__Problem to solve__
Look for the line containing "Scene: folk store" in the listing below. Retype that line and every subsequent line through the last one, and only those.

__Information provided__
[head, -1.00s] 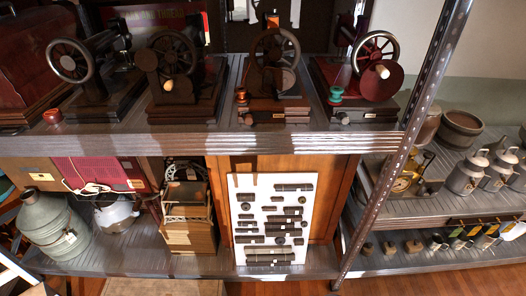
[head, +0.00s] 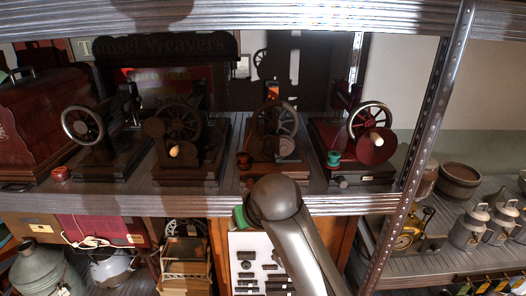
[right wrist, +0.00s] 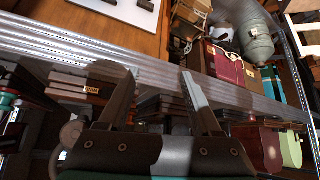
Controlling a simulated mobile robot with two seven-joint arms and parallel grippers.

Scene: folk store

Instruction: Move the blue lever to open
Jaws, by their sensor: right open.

__Task output__
Scene: folk store

Instruction: Move the blue lever to open
Jaws, by their sensor: right open.

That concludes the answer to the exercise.